TASK TO COMPLETE. Working from the top of the listing below, retype each line through the line containing "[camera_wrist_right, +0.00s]", both included, with no pictures.

START STORED DATA

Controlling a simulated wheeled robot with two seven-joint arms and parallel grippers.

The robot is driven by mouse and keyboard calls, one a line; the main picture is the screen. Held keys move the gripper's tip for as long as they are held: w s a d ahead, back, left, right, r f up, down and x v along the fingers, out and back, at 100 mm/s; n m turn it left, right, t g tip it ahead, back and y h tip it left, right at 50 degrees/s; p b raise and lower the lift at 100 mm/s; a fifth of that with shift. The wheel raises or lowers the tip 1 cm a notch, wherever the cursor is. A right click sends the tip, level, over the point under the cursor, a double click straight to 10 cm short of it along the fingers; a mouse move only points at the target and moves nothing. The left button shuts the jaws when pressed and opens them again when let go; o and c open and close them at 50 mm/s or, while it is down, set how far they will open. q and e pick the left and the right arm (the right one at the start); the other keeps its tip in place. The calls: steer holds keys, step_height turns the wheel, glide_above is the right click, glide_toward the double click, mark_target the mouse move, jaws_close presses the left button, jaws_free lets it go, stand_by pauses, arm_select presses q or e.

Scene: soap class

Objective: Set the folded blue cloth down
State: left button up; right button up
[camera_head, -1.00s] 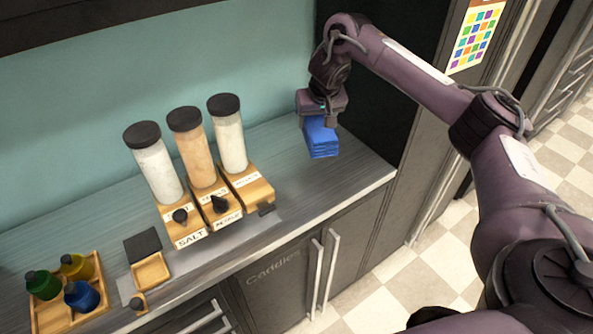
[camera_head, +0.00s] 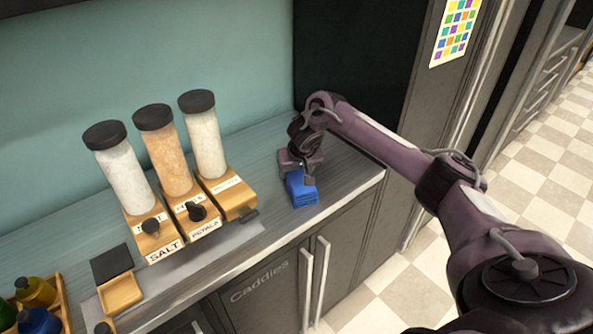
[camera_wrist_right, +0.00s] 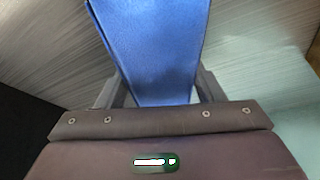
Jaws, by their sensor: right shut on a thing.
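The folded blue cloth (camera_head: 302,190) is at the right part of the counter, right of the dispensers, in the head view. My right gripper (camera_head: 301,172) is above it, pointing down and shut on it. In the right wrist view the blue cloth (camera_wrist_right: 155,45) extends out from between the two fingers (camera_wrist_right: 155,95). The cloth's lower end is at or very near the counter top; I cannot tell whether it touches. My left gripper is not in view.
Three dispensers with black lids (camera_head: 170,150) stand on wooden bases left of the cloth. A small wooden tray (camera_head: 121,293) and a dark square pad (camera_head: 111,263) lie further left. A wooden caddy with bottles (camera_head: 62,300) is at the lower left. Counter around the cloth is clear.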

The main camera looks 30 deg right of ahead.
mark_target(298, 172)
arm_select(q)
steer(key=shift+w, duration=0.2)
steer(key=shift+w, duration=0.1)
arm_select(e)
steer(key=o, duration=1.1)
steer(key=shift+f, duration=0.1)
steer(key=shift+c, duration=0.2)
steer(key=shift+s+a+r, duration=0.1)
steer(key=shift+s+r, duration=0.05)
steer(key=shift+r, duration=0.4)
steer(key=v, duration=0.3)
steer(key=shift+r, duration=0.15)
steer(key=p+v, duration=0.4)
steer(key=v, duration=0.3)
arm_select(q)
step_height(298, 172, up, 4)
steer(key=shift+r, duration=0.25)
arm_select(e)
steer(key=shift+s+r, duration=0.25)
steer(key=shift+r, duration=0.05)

END STORED DATA

SOLUTION TO THIS PROBLEM.
Controlling a simulated wheeled robot with two seven-joint arms and parallel grippers.

The robot is driven by mouse and keyboard calls, one a line; the main picture is the screen. Held keys move the gripper's tip for as long as they are held: w s a d ahead, back, left, right, r f up, down and x v along the fingers, out and back, at 100 mm/s; n m turn it left, right, t g tip it ahead, back and y h tip it left, right at 50 degrees/s; p b raise and lower the lift at 100 mm/s; a fifth of that with shift. The wheel raises or lowers the tip 1 cm a notch, wherever the cursor is. A right click sends the tip, level, over the point under the cursor, a double click straight to 10 cm short of it along the fingers; a mouse move only points at the target and moves nothing. The left button shuts the jaws when pressed and opens them again when let go; o and c open and close them at 50 mm/s or, while it is down, set how far they will open. q and e pick the left and the right arm (the right one at the start); the other keeps its tip in place. The calls: steer holds keys, step_height turns the wheel, glide_above is the right click, glide_toward the double click, mark_target the mouse move, jaws_close presses the left button, jaws_free lets it go, stand_by pauses, arm_select presses q or e.

Scene: soap class

Objective: Set the folded blue cloth down
State: left button up; right button up
[camera_head, -1.00s] 
[camera_head, +0.00s] 
[camera_wrist_right, +0.00s] 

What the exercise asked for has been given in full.